AufDerSonne hat geschrieben : ↑ Di 20. Sep 2022, 11:00
Die Mathematik und die Philosophie sind einfach zwei komplett verschiedene Gebiete. Ich frage mich, ob man sie überhaupt vergleichen kann.
Beide erfassen die Wirklichkeit von einer ganz anderen Seite her.
Hm, ja, heutzutage sind sie leider entkoppelt, oder scheinen es zu sein, und das offenbar sogar gewünscht. Ich sehe das trotzdem anders
:
- Zeno's Paradox gibt Anlass, sich mit dem Unendlichen, mit Folgen und mit Konvergenz zu beschäftigen.
- Das Delische Problem findet der Legende nach sein Ursprung in einem Orakelspruch - noch "schlimmer" als Philosophie: Religion! Und wie bereichernd war es für die Geometrie? Tausende Jahre ungelöste Quelle für die Neugierde.

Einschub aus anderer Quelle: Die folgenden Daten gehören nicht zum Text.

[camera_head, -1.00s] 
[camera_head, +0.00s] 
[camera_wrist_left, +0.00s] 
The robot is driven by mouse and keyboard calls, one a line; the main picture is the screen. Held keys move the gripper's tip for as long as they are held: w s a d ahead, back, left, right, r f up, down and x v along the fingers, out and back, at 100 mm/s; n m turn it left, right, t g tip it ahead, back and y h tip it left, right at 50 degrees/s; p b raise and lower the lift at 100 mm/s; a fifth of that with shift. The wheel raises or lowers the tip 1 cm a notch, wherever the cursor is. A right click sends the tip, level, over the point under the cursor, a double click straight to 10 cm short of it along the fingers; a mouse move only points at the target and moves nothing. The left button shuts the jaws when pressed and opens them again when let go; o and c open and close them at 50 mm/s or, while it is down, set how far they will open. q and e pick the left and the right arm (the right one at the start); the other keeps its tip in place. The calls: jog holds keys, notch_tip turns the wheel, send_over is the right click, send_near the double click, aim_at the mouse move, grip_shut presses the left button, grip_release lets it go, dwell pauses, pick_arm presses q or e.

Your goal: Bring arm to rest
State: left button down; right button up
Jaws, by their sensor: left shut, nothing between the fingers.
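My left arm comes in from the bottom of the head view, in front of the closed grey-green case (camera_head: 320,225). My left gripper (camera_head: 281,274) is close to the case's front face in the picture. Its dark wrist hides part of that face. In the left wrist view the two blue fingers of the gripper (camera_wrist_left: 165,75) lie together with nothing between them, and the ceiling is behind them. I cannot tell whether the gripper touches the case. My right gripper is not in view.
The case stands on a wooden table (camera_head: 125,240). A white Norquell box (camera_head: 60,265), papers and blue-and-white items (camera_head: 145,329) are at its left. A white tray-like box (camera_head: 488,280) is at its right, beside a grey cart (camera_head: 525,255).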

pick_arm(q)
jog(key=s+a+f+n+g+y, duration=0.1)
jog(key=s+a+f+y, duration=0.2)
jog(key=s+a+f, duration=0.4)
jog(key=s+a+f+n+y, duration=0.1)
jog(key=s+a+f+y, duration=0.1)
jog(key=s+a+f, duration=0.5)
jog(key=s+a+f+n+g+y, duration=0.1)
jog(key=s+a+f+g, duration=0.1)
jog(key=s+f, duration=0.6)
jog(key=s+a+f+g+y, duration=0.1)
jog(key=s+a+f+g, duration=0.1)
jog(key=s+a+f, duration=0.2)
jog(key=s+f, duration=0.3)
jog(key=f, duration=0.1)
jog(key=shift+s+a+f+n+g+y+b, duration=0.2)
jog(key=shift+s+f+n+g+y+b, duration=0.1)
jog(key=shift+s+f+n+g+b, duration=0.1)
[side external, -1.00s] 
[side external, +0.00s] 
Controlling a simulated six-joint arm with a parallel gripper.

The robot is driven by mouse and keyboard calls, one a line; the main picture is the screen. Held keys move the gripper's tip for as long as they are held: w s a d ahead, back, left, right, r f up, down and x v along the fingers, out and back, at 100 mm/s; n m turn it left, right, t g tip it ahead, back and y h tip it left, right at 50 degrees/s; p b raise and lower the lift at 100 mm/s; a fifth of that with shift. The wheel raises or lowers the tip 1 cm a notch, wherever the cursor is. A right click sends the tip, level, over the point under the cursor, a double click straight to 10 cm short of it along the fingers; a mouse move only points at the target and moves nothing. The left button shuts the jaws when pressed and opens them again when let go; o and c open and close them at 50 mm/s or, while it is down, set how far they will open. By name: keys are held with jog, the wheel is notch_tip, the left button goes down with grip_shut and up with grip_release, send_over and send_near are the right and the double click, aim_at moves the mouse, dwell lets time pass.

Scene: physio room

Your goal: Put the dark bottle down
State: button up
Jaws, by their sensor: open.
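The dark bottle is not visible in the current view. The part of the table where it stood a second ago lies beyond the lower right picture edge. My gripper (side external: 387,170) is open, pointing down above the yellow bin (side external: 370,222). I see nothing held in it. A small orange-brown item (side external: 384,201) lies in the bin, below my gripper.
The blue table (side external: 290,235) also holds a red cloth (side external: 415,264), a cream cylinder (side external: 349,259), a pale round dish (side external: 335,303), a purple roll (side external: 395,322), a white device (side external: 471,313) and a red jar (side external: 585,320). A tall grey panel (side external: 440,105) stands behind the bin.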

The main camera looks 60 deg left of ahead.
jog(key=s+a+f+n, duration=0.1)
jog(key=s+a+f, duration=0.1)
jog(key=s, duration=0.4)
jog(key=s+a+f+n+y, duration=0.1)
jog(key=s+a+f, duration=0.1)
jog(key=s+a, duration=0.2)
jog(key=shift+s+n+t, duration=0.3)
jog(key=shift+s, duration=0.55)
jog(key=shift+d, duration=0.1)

- Die rationalen und irrationalen Zahlen stehen historisch stark in Verbindung mit den Pythagoräern und deren Harmonielehre, und die waren ja, meinem Kenntnisstand nach, mehr eine Philosophensekte denn Mathematiker, nach der Standarderzählung die ich kenne beginnt dort die Strömung deren Analyse.
- Die gesamte Logik, kommt die letztlich nicht aus der Rhetorik, einer Disziplin der antiken griechischen Philosophen?
- Die bereits Angesprochenen, Gödel und Tarski und der Wiener Kreis, kann man da Mathematik - Physik - Philosophie trennen? Die Frage nach Wahrheit beispielsweise und ob man sie immer herauskitzeln kann sind ja eigentlich ur-philosophische Themen.
Usw.
Da führt mich eine Assoziation auch zu folgendem Zitat:
Nauplios hat geschrieben : ↑ Di 20. Sep 2022, 16:49
Max Weber sagt, die Wissenschaft sei sinnlos, Heidegger schrieb: "Die Wissenschaft denkt nicht". Das ist nicht abwertend gemeint.
Ja, das ist nicht abwertend aber es sollte es mMn sein. Im Gegenteil ist man scheinbar fast stolz darauf und erhebt es zum Paradigma: "physicist are not philosophers" und "shut up and calculate", darauf treffe ich gefühlt periodisch. Das, sozusagen das Vergessen des historischen Zusammenhangs, die Philosophie zu ignorieren und damit eben nicht mehr nachzudenken, halte ich persönlich für einen Fehler. Beispielsweise darin, dass wir scheinbar langsam an einem Punkt sind, wo man sich ja tatsächlich mal fragen könnte, wofür wir das alles machen, wohin geht diese naturwissenschaftliche Reise, die ohne Philosophie sozusagen ohne Kompass unterwegs ist. Und viele Leute scheinen sich Solches ja auch zu fragen. "Brauchen wir wirklich 5G und wenn ja wofür genau?", "Warum genau ist diese undifferenzierte Massenüberwachung notwendig?", "Müssen wir also tatsächlich einen noch stärkeren Teilchenbeschleuniger bauen?", "wie weit soll die Medizin gehen, wie finden wir Zugang zur Vergänglichkeit?" oder Ähnliches. Ich höre in solchen Dingen auf irgendeiner Ebene eine Diskrepanz zwischen Wunsch nach technologischem Fortschritt und dem Wunsch, die eigene Menschlichkeit zu verwirklichen.
Und bisschen "Plauderei":
Die Dinge, Kunst und Wissenschaft, schliessen sich ja glaube ich auch nicht ganz aus, oder? Wenn ich an den Germanistikunterricht am Gymnasium denke, Aufbau von Komödie und Tragödie mit dieser 5-Akt-Struktur, die Versmasse, Jambus und Trochäus, solche Dinge scheinen ja eigentlich relativ stark formalistisch und starr. Umgekehrt, klingt vielleicht kitschig und klischeehaft, aber ich hatte tatsächlich 1,2 Erfahrungen in der Mathematik, die ich mit "literarisch" glaube ich treffender beschreiben würde als etwa mit "tief-analytisch" oder sowas.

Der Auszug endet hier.